─── Extracted material ───

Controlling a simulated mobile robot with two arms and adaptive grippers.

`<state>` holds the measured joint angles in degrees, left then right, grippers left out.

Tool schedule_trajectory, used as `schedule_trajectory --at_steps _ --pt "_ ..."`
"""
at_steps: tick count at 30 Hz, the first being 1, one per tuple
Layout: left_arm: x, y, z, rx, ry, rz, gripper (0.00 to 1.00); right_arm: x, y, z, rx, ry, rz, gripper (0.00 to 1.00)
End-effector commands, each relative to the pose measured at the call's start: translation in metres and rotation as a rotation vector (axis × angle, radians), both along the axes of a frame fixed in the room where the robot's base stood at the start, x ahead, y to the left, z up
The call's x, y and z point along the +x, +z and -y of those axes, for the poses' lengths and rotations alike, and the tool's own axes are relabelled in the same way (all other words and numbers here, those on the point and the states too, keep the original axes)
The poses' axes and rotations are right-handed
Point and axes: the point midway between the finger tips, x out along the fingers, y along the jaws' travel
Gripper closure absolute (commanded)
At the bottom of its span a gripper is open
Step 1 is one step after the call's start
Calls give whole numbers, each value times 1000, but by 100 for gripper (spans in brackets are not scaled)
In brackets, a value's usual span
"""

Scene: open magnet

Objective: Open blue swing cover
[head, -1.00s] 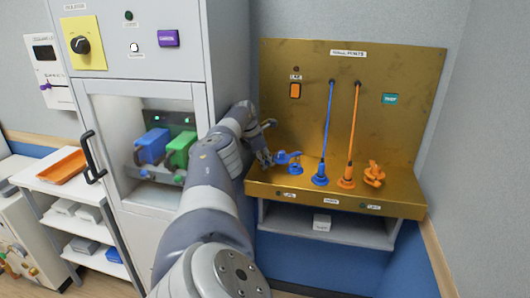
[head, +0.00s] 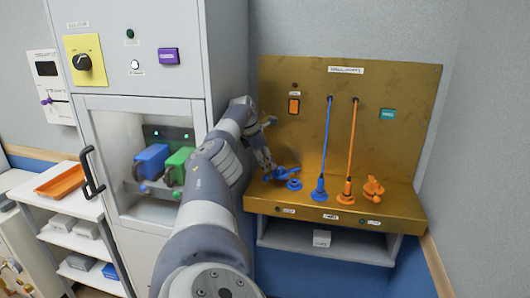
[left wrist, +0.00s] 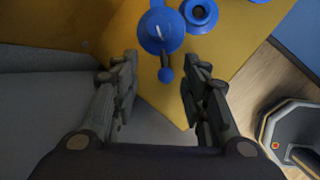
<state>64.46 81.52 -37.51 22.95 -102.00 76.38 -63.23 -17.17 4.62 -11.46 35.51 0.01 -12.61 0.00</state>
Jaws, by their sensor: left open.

───
─── Extracted material ───

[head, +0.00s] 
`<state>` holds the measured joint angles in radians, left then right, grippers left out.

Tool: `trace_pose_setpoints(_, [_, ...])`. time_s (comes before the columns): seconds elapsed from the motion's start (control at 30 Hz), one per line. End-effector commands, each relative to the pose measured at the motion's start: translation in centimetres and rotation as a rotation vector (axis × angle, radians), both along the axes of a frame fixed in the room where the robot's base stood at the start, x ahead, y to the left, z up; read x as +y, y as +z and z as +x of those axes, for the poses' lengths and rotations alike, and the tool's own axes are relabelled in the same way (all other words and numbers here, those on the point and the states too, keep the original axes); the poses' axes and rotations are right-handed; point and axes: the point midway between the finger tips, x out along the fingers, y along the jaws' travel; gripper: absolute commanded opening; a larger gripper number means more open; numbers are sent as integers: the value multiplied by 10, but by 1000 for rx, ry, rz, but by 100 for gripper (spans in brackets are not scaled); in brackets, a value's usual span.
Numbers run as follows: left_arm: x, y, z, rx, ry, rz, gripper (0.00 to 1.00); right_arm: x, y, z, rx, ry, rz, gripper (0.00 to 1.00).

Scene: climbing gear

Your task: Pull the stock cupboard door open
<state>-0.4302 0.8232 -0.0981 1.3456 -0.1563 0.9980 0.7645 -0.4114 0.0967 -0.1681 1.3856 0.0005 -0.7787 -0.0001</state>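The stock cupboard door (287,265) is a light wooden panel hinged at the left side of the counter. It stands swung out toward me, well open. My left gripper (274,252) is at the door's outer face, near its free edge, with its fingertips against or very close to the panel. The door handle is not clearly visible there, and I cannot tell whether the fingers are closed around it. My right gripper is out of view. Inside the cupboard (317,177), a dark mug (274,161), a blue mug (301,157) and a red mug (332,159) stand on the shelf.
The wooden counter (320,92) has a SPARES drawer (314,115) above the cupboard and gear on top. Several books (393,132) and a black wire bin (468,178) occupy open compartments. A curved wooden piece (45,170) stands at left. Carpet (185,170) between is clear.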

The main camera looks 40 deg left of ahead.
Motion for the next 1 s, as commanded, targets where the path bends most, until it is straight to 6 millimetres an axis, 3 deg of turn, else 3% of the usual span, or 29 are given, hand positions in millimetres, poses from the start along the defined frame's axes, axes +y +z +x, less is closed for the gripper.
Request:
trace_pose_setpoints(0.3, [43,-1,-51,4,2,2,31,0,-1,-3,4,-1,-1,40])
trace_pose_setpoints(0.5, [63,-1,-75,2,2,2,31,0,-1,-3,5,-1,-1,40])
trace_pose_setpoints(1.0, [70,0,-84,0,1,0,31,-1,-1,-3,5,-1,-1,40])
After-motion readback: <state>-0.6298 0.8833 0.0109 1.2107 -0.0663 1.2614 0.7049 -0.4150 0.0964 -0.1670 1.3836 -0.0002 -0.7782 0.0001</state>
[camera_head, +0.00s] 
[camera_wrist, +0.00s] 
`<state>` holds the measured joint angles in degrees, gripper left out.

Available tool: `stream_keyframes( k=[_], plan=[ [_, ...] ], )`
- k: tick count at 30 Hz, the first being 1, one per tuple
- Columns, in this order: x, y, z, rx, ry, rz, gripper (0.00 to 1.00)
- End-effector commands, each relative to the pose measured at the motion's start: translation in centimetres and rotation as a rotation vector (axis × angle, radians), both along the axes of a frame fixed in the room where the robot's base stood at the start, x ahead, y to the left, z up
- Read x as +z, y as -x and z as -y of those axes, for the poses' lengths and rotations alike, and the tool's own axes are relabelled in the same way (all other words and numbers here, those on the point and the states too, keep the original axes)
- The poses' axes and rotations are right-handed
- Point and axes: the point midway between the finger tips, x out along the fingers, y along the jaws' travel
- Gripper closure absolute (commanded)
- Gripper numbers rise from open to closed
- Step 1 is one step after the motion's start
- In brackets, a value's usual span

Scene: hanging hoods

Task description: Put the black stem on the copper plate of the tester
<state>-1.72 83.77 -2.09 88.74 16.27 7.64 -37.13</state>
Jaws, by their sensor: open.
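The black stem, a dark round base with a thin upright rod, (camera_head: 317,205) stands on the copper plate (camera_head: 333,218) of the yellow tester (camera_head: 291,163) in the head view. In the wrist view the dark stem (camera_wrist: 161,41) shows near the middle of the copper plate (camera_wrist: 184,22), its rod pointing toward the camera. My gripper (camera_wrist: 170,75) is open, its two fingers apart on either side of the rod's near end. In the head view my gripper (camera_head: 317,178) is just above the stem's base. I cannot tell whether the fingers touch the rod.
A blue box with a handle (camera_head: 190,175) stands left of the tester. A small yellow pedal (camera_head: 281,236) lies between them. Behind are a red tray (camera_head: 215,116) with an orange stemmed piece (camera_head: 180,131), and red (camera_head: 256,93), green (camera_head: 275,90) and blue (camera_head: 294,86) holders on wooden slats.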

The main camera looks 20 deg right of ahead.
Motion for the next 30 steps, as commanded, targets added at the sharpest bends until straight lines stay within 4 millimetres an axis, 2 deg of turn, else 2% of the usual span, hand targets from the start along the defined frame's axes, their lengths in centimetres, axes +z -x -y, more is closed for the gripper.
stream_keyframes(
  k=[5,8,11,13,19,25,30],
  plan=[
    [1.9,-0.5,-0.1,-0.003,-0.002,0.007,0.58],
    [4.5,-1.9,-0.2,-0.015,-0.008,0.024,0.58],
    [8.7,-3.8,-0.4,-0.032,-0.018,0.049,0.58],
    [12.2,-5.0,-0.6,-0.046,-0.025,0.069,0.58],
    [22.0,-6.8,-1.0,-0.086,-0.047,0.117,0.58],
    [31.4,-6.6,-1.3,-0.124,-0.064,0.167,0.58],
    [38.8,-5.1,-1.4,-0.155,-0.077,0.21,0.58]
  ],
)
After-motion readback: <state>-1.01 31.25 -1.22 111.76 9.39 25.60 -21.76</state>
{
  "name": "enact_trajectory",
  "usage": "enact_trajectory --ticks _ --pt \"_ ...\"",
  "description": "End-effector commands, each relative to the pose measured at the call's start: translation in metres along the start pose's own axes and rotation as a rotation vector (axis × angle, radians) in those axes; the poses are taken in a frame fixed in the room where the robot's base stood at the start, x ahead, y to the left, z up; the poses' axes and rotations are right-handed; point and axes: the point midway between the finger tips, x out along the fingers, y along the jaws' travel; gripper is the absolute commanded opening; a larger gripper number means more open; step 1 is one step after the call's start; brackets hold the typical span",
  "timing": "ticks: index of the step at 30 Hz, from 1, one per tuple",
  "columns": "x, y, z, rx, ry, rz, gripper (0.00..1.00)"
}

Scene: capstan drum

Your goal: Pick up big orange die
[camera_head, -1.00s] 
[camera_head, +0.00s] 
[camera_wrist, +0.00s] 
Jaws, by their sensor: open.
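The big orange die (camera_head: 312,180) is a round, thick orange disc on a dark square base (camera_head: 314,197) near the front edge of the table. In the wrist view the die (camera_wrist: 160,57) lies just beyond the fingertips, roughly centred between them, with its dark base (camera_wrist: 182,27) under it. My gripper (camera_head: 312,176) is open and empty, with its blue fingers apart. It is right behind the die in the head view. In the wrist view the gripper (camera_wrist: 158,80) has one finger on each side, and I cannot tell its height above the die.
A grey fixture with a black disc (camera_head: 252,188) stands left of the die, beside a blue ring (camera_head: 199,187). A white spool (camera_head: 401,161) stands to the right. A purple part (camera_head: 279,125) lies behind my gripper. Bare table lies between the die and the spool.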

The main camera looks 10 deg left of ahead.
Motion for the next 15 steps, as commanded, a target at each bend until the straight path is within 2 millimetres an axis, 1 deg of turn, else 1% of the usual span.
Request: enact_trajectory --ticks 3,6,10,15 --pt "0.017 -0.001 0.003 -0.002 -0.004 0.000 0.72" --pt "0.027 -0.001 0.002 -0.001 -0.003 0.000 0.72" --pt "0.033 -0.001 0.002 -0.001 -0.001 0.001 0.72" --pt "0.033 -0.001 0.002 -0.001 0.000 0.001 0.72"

───

_Set task_
Above are the entries. Output exactly the lines beginning with the line that has "The main camera looks 20 deg right of ahead." and ending with the line that has "--ticks _ --pt".

_Final result_
The main camera looks 20 deg right of ahead.
Motion for the next 30 steps, as commanded, targets added at the sharpest bends until straight lines stay within 4 millimetres an axis, 2 deg of turn, else 2% of the usual span, hand targets from the start along the defined frame's axes, their lengths in centimetres, axes +z -x -y, more is closed for the gripper.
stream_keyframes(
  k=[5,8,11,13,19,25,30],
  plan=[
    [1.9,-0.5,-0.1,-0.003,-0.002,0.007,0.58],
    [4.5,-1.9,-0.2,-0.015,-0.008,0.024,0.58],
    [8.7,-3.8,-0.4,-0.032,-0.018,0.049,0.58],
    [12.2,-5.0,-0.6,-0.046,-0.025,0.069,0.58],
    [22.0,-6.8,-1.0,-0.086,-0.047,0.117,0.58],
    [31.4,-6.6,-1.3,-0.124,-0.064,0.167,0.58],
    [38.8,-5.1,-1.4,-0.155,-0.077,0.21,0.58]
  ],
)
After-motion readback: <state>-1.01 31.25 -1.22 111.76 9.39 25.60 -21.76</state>
{
  "name": "enact_trajectory",
  "usage": "enact_trajectory --ticks _ --pt \"_ ...\"",

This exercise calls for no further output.